Some part of it belongs to Toussaint's backing band, including Domino's baritone sax player Alvin "Red" Tyler, and bombastic drummer Charles "Hungry" Williams, both of whom raise so much hell on the faster numbers here that it is a wonder how the flimsy walls of New Orleanian studios never fell apart during any of them. It almost feels as if they were so completely happy to get this chance to emerge from the shadow of Fats Domino as a frontman and develop their own grooves instead of having to humbly support the pop melodies of Domino / Bartholomew, that they really went wild all the way: just throw on the opening ʽWhirlawayʼ and be ready to ack­nowledge that few compositions from the early rock era can match this in energy, tightness, and pure, dizzy, giddy fun.

The main culprit, however, is Toussaint himself, who, at 20 years old, was already a fine rival to Fats — actually, his chief inspiration was not so much the straightforwardly boogie-oriented Domino as the somewhat more sophisticated Professor Longhair, from whom he'd learnt some of the quirky New Orleanian flourishes; but Professor Longhair, as befits a Professor, was far more restrained and never let his hair down as much as Toussaint lets down his (figuratively speaking, that is: they didn't call him Longhair for nothing, while Toussaint's growth never went beyond the usual curly style).

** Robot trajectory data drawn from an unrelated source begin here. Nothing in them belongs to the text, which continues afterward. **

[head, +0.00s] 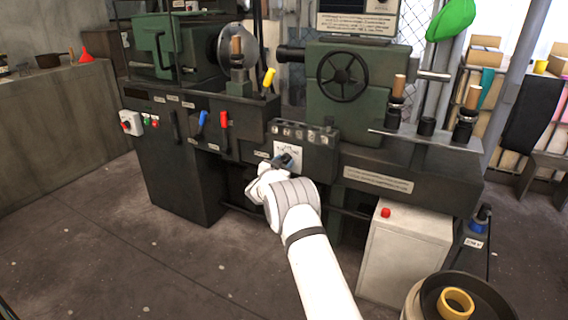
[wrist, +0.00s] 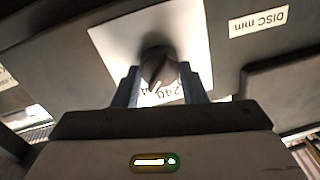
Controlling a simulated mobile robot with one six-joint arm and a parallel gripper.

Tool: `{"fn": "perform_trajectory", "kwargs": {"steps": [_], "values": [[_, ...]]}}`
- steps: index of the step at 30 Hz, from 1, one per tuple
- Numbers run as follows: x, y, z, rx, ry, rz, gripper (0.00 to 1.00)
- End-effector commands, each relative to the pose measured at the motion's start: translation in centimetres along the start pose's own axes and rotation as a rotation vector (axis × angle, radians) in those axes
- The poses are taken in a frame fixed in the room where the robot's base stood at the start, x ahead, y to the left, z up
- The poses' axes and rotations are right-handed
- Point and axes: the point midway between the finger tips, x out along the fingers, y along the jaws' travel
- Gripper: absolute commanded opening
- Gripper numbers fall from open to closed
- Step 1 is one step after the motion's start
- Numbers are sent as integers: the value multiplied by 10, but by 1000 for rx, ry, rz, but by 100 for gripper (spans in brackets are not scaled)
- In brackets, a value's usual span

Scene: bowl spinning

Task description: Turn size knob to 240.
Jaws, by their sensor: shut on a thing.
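The size knob (wrist: 158,66) is a dark round knob on a white dial plate (wrist: 112,38) in the wrist view. A white pointer mark on it points down, near the printed 240, between that number and another partly hidden one. My gripper (wrist: 160,84) has a finger on each side of the knob and is shut on it. In the head view my gripper (head: 284,163) reaches the white dial plate (head: 289,152) on the front of the green machine. There the knob is mostly hidden by my gripper.
A label reading "DISC mm" (wrist: 258,20) sits beside the dial. A blue lever (head: 202,119) and a red lever (head: 224,119) stand to the left on the machine front. The floor at left is clear.

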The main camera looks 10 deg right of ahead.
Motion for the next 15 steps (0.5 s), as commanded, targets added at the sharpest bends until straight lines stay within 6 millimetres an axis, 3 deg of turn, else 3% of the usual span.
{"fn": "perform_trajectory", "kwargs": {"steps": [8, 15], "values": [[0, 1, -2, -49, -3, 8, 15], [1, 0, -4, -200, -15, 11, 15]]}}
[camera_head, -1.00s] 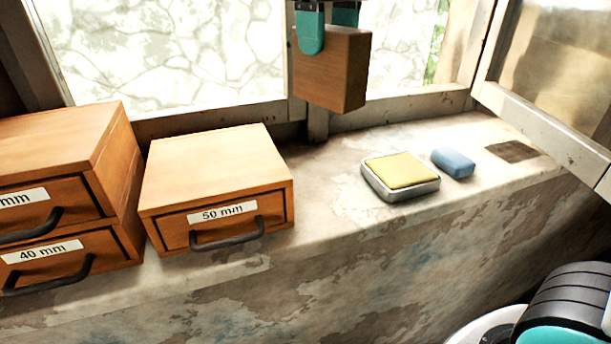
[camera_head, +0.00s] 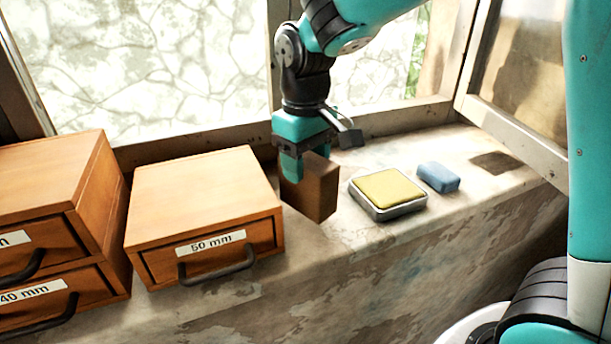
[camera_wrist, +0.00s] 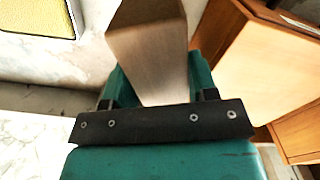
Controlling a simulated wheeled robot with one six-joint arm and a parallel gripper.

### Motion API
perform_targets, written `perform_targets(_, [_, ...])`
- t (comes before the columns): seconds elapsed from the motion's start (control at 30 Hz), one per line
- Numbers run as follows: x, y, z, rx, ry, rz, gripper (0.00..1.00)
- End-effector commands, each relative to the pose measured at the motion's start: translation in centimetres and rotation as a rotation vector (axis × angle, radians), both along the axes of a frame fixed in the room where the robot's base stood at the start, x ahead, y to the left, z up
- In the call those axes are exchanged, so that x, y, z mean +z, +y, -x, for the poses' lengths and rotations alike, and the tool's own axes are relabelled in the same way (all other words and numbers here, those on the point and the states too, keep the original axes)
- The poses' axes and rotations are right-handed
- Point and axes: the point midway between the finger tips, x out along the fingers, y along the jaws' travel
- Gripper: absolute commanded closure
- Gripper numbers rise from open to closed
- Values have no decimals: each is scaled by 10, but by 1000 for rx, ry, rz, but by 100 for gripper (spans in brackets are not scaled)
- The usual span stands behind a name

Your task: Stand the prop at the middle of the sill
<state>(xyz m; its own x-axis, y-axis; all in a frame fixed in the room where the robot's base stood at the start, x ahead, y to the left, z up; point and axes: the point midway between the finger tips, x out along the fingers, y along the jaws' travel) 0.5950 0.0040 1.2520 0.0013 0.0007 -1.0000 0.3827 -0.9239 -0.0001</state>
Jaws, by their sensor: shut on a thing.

Anyway, Toussaint is unquestionably the primary hero of ʽWhirlawayʼ — he knows that the perfect way to handle a boogie is not to let the listener hang loose for even one second, and he has a speedy, breathless way of keeping it up that probably does not resonate with the punkish fever of a Jerry Lee Lewis, but he also spends far less time banging his thumbs against the same two keys than Jerry does — a trick that might quickly get irritating if you did this twelve times in a row on an instrumental album. He does have his trademark tricks that crop up repeatedly, but that is more so that you recognize the sound than because he is running out of ideas. And when he does begin to run out of ideas, he knows exactly where to cede the spotlight to the sax player for a few bars.

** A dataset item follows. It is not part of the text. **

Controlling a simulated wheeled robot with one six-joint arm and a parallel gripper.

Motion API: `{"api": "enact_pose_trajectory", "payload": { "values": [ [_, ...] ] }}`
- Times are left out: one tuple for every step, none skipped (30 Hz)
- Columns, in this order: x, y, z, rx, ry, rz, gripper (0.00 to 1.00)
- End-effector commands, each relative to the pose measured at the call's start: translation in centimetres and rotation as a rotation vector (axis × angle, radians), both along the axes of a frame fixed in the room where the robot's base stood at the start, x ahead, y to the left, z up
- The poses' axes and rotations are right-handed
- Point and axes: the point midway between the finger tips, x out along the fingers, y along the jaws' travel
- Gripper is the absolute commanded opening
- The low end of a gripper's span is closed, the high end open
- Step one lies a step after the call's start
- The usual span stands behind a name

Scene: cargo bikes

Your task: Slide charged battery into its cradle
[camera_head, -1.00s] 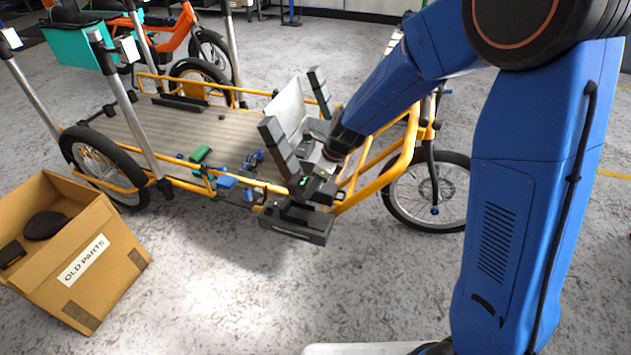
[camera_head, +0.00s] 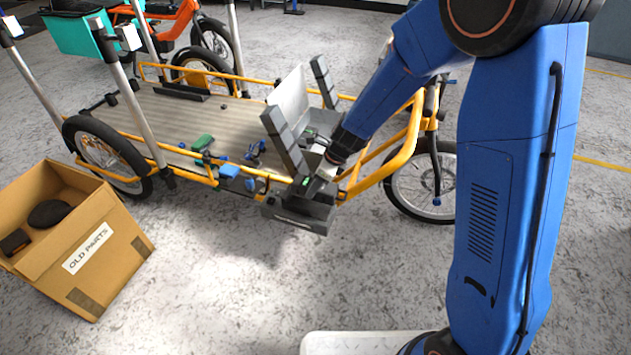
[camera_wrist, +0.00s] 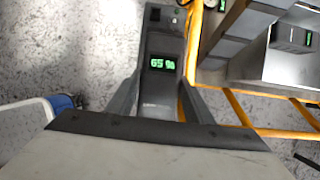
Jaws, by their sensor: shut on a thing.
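My gripper (camera_head: 318,184) is at the near right corner of the bike's yellow frame, shut on a dark battery. In the wrist view the battery (camera_wrist: 157,88) lies between my two fingers (camera_wrist: 158,108), and its lit green display begins with 65. In the head view a small green light (camera_head: 305,182) shows beside my gripper. A dark block (camera_head: 297,213) with pale lettering, perhaps the cradle, sits at the frame's near edge, just below my gripper. The battery and block overlap in view, so I cannot tell how far in the battery is.
The cargo bike's flat deck (camera_head: 180,118) carries a grey box with upright dark bars (camera_head: 285,138). Small blue and green parts (camera_head: 203,143) lie near its edge. A cardboard box (camera_head: 105,240) marked OLD PARTS stands at left. The floor in front is clear.

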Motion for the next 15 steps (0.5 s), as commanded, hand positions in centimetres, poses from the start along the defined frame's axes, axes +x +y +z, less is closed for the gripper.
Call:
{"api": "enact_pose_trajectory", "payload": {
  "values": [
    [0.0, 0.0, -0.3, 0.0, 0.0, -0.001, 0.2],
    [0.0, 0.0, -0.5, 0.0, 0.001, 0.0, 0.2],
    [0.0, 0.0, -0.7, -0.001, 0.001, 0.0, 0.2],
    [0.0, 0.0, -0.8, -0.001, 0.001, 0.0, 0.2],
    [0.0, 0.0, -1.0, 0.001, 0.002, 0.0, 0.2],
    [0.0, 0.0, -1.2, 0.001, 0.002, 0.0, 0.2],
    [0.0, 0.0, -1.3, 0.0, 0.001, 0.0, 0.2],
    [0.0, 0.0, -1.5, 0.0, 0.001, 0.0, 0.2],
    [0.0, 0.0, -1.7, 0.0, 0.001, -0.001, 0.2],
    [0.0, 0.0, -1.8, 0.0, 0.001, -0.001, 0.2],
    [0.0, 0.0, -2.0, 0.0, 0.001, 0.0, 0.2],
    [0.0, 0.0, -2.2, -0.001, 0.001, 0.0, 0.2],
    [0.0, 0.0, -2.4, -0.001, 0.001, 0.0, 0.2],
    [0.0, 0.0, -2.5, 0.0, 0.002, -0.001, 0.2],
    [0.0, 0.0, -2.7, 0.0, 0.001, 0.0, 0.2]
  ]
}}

Not all of the album consists of fast boogie numbers: some are relaxedly mid-tempo, including what is arguably the best-known composition here — ʽJavaʼ (the spirit of which would later be brilliantly conveyed by the Muppet Show sketch); others can even be slow, like the blues shuffle ʽPo' Boy Walkʼ, with an odd «buzzing» electric guitar lead part for a change, or the country waltz ʽUp The Creekʼ. In fact, despite the similarity of arrangements creating the illusion of mono­tonousness, Toussaint runs through a pretty impressive set of styles: rock'n'roll, blues, country, gospel-soul (ʽHappy Timesʼ), top-hat vaudeville (ʽMe And Youʼ), and flat-out Mardi Gras an­thems (ʽBonoʼ; ʽNashuaʼ, semi-quoting ʽWhen The Saints Go Marching Inʼ). And my personal favorite was not even on the original album in the first place: the bonus track ʽChicoʼ, although it spends much of its time on mariachi sax solos, has an awesome piano lick («ringing doorbell») that I do not think I have even heard before on any other song.

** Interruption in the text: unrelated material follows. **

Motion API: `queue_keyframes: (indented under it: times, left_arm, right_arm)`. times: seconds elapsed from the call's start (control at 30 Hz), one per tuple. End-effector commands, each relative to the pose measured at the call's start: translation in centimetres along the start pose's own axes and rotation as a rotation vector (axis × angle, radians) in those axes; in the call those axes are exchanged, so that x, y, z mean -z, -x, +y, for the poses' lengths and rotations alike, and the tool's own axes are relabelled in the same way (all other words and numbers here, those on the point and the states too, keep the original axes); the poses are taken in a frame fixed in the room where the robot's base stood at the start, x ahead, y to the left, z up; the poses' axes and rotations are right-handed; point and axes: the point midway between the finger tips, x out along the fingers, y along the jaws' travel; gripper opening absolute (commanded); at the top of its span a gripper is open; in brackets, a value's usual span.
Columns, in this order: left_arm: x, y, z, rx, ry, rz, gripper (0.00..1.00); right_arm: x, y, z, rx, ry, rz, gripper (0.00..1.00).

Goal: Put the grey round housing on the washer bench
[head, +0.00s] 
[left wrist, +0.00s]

Bottomline is: The Wild Sound Of New Orleans is a wonderful record that, sadly, could pro­bably not avoid falling through the cracks — as a «pop» album, it could never be popular due to the lack of vocals, and as a «serious» album, it was way too much oriented at the pure entertain­ment sector. But surely this type of music has to have its own niche, too, so let this thumbs up rating be a small contribution to the Allen Toussaint Preservation Society.